----- GIVEN INFORMATION
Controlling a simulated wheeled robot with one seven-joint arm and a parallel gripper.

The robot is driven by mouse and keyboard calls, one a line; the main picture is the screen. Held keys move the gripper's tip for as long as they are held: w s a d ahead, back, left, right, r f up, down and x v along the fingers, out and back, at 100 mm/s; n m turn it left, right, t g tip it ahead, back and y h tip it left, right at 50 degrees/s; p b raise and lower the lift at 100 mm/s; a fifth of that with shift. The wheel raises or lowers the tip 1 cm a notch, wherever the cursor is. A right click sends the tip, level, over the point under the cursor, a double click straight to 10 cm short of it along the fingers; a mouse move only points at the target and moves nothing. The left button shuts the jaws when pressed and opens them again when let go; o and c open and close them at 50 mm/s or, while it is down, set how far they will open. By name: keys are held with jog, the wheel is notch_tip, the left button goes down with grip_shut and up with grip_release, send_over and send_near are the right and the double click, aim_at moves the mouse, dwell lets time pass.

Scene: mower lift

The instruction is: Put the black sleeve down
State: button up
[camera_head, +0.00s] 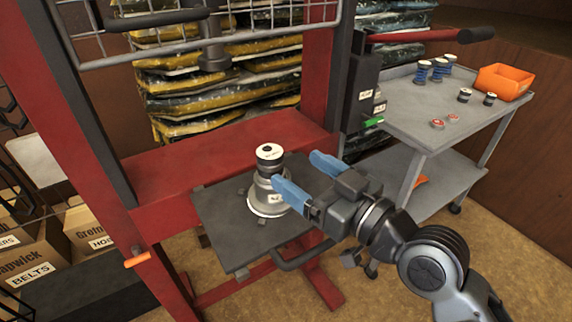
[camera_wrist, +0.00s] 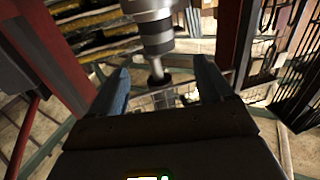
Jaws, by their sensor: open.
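The black sleeve (camera_head: 269,163) has a pale top face with a dark centre. It stands upright on top of a grey stepped housing (camera_head: 267,200). The housing stands on the dark plate (camera_head: 226,238) of the red press. My gripper (camera_head: 296,169) is open, with its blue fingers just to the right of the sleeve and nothing visibly held. In the head view a finger covers part of the housing. In the wrist view a grey, black-banded cylindrical part (camera_wrist: 158,40) shows beyond and between the open fingers; I cannot tell its exact contact with anything.
The red press frame (camera_head: 232,165) surrounds the plate, with a wire guard (camera_head: 205,40) above. A grey cart (camera_head: 408,112) at right carries blue springs (camera_head: 422,72), two small black parts (camera_head: 464,95), red discs (camera_head: 438,124) and an orange bin (camera_head: 502,82). Boxes stand at left.

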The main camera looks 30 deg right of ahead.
----------
All lines from the one containing "The instruction is: Put the black sleeve down" through the end of the data are to be written out exactly, with nothing added; skip the pictures.

The instruction is: Put the black sleeve down
State: button up
[camera_head, +0.00s] 
[camera_wrist, +0.00s] 
Jaws, by their sensor: open.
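The black sleeve (camera_head: 269,163) has a pale top face with a dark centre. It stands upright on top of a grey stepped housing (camera_head: 267,200). The housing stands on the dark plate (camera_head: 226,238) of the red press. My gripper (camera_head: 296,169) is open, with its blue fingers just to the right of the sleeve and nothing visibly held. In the head view a finger covers part of the housing. In the wrist view a grey, black-banded cylindrical part (camera_wrist: 158,40) shows beyond and between the open fingers; I cannot tell its exact contact with anything.
The red press frame (camera_head: 232,165) surrounds the plate, with a wire guard (camera_head: 205,40) above. A grey cart (camera_head: 408,112) at right carries blue springs (camera_head: 422,72), two small black parts (camera_head: 464,95), red discs (camera_head: 438,124) and an orange bin (camera_head: 502,82). Boxes stand at left.

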The main camera looks 30 deg right of ahead.

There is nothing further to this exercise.